▸ Objective: All of the data that follows should be retyped exactly, please, except the pictures.

▸ Dataset extract:
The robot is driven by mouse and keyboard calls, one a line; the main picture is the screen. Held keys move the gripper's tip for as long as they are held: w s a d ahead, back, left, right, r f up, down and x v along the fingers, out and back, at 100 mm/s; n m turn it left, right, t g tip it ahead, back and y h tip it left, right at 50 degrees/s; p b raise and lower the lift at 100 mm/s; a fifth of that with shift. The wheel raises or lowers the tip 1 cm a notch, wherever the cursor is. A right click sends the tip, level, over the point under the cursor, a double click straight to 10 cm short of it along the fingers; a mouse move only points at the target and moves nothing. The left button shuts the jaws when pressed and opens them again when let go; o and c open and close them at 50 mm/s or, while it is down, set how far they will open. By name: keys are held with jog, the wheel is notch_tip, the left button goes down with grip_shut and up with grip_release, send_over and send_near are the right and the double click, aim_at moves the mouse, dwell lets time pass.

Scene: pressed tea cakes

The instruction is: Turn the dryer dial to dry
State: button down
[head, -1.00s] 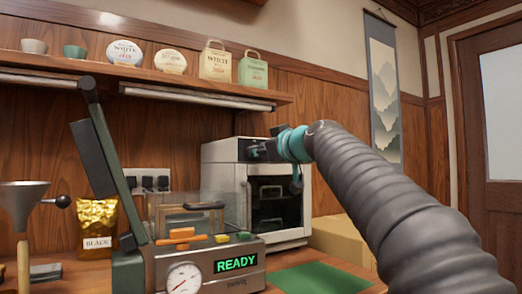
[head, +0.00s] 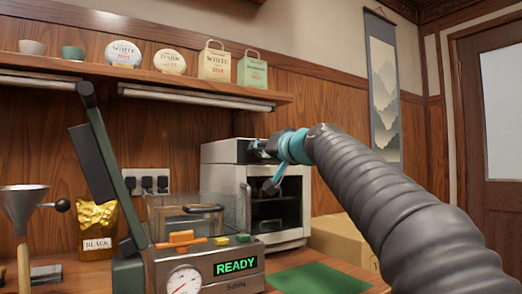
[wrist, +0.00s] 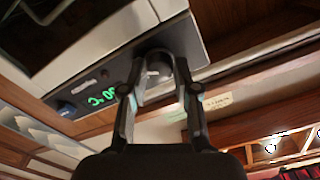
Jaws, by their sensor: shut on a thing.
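The dryer (head: 218,185) is a white box with a dark glass door, standing on the counter against the wooden wall. The round grey dial (wrist: 153,62) on the panel sits between my fingertips. My gripper (head: 258,149) is at the dryer's top front in the head view. In the wrist view my gripper (wrist: 157,72) is shut on the dial. The dial's marks are too blurred to read, and the head view hides the dial.
A press with a READY display (head: 236,264) and a raised lever (head: 96,150) stands in front, left of the dryer. A cardboard box (head: 345,236) is right of the dryer. A green mat (head: 318,279) lies clear. A shelf (head: 150,82) runs above.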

▸ Exercise response:
The robot is driven by mouse and keyboard calls, one a line; the main picture is the screen. Held keys move the gripper's tip for as long as they are held: w s a d ahead, back, left, right, r f up, down and x v along the fingers, out and back, at 100 mm/s; n m turn it left, right, t g tip it ahead, back and y h tip it left, right at 50 degrees/s; p b raise and lower the lift at 100 mm/s; a fifth of that with shift. The wheel raises or lowers the tip 1 cm a notch, wherever the cursor is. A right click sends the tip, level, over the point under the cursor, a double click straight to 10 cm short of it along the fingers; a mouse move only points at the target and moves nothing. The left button shuts the jaws when pressed and opens them again when let go; o and c open and close them at 50 mm/s or, while it is down, set how far they will open. By name: keys are held with jog, the wheel is notch_tip, the left button goes down with grip_shut and up with grip_release, send_over and send_near are the right and the double click, aim_at moves the mouse, dwell lets time pass.

Scene: pressed tea cakes

The instruction is: Turn the dryer dial to dry
State: button down
[head, -1.00s] 
[head, +0.00s] 
[wrist, +0.00s] 
Jaws, by their sensor: shut on a thing.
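The dryer (head: 218,185) is a white box with a dark glass door, standing on the counter against the wooden wall. The round grey dial (wrist: 153,62) on the panel sits between my fingertips. My gripper (head: 258,149) is at the dryer's top front in the head view. In the wrist view my gripper (wrist: 157,72) is shut on the dial. The dial's marks are too blurred to read, and the head view hides the dial.
A press with a READY display (head: 236,264) and a raised lever (head: 96,150) stands in front, left of the dryer. A cardboard box (head: 345,236) is right of the dryer. A green mat (head: 318,279) lies clear. A shelf (head: 150,82) runs above.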

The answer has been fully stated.